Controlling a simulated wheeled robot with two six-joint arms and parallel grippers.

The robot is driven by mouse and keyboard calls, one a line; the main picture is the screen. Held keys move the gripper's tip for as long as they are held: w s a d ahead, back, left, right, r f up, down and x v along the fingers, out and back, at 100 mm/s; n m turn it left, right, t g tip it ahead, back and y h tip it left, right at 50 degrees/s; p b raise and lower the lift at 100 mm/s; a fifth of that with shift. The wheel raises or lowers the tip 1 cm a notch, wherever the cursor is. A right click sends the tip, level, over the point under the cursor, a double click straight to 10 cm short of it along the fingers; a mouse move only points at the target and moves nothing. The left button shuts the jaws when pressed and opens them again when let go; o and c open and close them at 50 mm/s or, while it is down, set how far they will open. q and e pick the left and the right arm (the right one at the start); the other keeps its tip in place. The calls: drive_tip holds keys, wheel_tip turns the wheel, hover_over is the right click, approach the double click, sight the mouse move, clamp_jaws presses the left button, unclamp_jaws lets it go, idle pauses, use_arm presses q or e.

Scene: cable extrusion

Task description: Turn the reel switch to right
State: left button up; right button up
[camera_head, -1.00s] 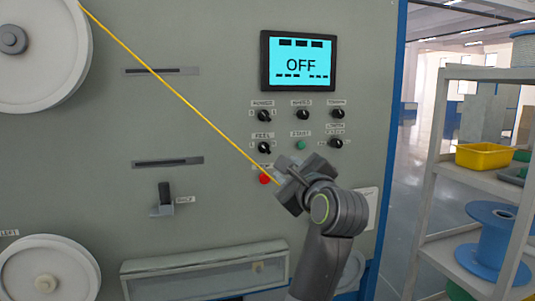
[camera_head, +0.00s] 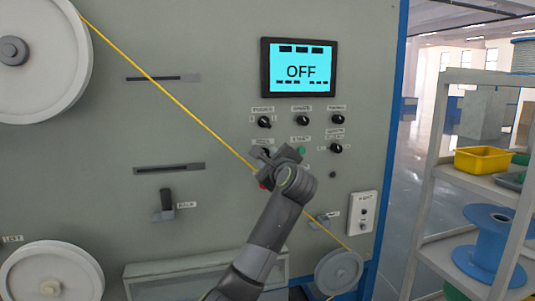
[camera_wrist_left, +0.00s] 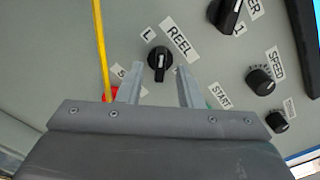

====

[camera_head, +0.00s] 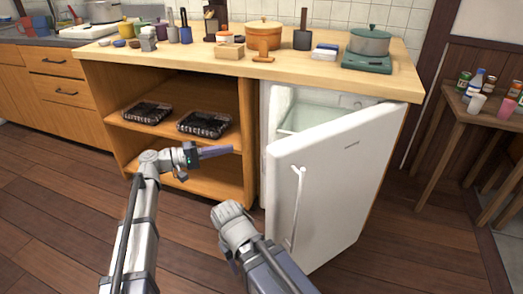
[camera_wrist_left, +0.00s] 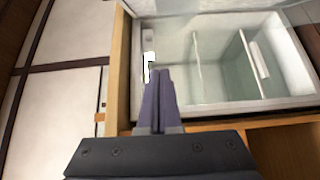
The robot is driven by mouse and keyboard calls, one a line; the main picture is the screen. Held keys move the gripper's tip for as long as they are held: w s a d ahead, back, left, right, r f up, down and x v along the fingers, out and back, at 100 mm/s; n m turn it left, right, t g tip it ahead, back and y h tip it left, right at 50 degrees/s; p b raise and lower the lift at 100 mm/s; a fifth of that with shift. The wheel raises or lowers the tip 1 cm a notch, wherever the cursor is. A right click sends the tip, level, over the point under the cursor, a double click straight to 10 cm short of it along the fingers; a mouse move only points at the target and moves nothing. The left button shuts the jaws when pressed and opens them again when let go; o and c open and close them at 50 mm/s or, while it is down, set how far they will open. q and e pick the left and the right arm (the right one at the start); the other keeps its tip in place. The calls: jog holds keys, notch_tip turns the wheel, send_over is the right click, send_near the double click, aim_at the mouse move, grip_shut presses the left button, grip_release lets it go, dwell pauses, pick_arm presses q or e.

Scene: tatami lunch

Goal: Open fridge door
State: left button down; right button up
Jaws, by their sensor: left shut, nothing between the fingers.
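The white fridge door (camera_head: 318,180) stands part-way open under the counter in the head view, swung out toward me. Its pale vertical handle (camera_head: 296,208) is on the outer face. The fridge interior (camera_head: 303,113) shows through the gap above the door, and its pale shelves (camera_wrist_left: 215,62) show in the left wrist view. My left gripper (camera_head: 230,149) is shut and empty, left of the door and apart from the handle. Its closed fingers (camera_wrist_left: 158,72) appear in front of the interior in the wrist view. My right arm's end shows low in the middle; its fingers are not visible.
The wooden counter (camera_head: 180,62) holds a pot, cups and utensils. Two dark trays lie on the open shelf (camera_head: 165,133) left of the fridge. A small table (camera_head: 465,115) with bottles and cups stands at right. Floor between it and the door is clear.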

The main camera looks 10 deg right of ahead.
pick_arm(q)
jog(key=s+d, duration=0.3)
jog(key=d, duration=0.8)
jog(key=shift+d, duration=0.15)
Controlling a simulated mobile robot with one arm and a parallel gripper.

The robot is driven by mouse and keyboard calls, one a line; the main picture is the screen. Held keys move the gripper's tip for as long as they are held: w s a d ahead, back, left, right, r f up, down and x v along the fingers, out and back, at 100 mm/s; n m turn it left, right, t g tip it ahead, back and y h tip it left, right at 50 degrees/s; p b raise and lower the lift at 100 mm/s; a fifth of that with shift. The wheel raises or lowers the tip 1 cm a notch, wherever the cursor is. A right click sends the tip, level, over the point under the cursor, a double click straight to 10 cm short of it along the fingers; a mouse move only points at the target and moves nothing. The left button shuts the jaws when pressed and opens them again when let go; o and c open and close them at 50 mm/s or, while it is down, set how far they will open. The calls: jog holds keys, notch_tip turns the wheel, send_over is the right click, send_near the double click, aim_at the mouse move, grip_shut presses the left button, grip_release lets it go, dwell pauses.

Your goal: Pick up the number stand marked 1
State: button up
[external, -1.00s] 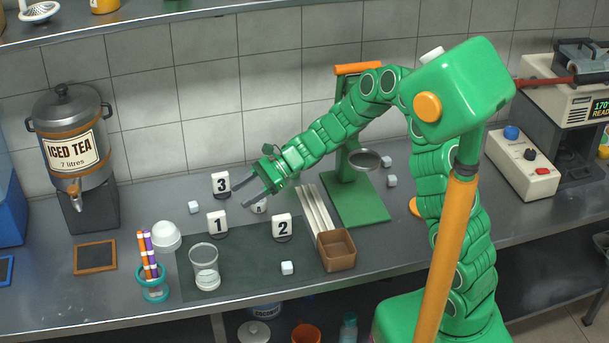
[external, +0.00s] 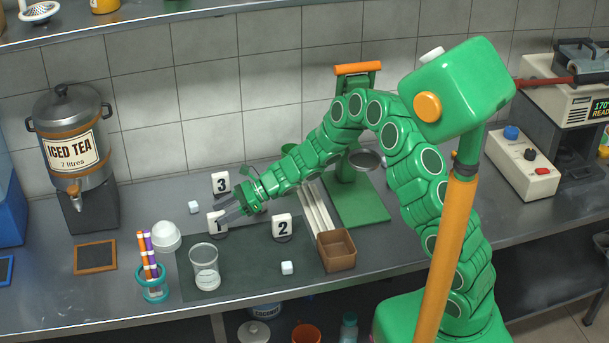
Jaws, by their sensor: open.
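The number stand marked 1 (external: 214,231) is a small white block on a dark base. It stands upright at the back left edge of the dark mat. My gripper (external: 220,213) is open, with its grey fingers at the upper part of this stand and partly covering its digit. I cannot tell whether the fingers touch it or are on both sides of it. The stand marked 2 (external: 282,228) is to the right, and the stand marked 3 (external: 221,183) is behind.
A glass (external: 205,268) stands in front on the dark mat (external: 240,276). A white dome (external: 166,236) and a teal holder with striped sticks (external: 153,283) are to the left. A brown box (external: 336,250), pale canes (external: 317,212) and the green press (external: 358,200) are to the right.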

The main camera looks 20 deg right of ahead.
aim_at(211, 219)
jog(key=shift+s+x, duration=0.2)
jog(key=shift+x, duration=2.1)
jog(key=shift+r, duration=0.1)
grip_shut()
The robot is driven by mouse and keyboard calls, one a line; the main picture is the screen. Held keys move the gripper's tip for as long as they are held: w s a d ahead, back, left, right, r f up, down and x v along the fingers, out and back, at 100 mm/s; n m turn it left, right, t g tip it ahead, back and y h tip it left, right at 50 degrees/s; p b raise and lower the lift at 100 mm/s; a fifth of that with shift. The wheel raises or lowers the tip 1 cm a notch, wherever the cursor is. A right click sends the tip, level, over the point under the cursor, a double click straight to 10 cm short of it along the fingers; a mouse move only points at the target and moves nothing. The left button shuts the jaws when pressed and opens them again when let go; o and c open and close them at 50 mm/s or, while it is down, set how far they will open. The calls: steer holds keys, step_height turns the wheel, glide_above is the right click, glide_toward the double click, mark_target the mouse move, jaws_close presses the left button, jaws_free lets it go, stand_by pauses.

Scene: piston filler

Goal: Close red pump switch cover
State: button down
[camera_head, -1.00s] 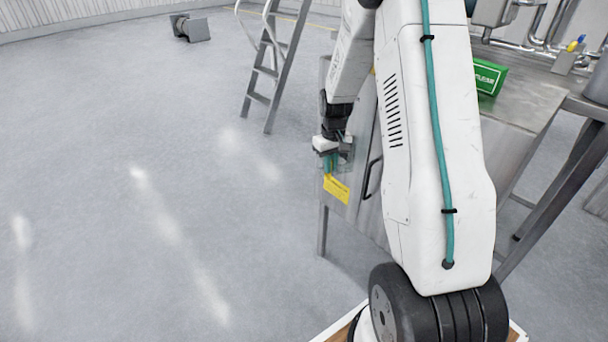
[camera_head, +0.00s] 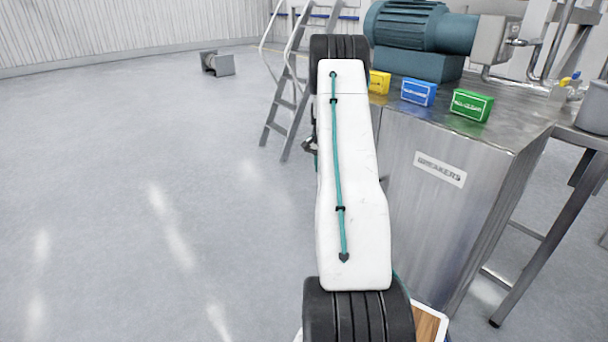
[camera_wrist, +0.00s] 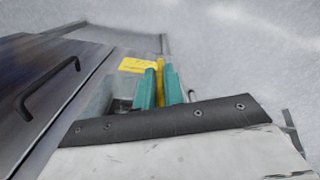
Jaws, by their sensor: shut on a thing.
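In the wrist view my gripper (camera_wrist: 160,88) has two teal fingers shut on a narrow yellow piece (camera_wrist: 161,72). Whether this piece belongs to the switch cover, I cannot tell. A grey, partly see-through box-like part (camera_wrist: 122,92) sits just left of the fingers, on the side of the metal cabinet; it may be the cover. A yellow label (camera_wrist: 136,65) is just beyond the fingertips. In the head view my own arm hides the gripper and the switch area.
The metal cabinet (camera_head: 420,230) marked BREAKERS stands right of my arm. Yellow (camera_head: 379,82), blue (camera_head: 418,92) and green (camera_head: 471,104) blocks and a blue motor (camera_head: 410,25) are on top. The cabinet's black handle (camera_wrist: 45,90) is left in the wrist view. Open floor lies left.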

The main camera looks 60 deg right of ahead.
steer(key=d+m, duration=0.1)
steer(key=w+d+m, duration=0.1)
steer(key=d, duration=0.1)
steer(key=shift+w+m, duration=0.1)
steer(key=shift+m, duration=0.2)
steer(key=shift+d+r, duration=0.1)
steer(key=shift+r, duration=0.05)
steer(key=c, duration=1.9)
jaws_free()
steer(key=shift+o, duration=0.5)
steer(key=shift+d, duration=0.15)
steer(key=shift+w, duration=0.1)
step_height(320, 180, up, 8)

====

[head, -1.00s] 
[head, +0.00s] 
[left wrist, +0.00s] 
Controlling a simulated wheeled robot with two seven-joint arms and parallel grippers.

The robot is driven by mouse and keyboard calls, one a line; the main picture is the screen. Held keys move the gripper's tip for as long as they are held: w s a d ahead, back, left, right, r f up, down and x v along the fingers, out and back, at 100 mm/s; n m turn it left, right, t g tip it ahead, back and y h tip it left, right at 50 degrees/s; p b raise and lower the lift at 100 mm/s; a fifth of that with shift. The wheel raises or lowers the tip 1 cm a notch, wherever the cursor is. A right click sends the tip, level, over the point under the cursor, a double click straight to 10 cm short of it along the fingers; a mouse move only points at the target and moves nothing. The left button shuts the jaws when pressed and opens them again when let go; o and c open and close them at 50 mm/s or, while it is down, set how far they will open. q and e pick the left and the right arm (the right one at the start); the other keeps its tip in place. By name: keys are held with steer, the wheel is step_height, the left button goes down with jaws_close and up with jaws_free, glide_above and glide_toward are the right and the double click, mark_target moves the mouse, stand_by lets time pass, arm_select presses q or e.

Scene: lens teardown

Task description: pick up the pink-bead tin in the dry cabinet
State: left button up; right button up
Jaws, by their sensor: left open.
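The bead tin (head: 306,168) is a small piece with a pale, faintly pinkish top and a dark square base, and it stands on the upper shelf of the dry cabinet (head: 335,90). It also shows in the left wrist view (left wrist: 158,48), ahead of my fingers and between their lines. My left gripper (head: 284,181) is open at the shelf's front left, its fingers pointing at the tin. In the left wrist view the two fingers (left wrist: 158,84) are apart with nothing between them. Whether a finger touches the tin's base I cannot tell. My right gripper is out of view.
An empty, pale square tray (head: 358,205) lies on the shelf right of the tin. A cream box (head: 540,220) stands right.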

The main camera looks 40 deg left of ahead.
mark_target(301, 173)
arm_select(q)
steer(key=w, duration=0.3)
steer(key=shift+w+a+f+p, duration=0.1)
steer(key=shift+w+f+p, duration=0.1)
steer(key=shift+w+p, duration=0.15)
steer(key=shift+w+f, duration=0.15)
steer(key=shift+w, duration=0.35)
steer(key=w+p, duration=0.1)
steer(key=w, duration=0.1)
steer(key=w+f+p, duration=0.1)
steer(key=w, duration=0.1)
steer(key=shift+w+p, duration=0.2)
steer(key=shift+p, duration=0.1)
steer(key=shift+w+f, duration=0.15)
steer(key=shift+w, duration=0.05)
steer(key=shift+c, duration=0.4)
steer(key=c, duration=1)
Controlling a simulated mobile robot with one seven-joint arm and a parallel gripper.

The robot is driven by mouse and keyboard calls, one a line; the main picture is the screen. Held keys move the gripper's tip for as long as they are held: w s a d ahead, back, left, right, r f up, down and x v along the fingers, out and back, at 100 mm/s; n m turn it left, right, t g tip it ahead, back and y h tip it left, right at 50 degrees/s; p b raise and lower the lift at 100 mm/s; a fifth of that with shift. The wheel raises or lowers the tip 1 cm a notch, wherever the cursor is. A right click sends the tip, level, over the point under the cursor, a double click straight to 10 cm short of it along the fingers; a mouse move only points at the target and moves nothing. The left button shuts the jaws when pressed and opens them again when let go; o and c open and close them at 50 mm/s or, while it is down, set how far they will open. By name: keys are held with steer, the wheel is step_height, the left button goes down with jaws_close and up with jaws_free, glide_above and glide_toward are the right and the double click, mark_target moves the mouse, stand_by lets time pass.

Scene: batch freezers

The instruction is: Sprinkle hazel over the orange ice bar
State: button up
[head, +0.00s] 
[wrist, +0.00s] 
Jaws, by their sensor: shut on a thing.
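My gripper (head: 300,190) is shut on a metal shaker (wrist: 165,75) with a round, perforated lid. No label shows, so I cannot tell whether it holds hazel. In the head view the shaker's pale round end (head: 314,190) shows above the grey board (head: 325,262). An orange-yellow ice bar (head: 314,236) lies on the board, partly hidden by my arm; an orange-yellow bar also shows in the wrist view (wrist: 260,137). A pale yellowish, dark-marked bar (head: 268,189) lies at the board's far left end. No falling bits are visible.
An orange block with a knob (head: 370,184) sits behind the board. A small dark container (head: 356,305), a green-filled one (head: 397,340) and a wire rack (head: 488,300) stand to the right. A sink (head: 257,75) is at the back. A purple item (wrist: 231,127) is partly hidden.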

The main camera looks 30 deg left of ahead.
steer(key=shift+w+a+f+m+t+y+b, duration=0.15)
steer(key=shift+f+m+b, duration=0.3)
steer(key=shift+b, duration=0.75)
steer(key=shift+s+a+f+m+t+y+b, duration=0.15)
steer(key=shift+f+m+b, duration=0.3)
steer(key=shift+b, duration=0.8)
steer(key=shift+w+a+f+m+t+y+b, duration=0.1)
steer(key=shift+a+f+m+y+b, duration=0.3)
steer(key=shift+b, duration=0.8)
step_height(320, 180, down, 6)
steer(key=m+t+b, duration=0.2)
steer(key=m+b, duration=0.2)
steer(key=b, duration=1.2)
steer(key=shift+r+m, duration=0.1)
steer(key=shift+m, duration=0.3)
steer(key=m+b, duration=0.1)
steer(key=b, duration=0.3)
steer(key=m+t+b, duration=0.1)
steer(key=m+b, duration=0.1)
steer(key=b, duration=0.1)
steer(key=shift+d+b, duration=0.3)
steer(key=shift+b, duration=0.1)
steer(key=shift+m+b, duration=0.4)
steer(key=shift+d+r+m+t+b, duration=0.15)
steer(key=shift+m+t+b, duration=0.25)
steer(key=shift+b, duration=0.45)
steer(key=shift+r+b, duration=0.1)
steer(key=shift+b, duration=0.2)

====

AIM>
Provide only the number of lines in the records containing the string "parallel".

FINAL RESULT>
4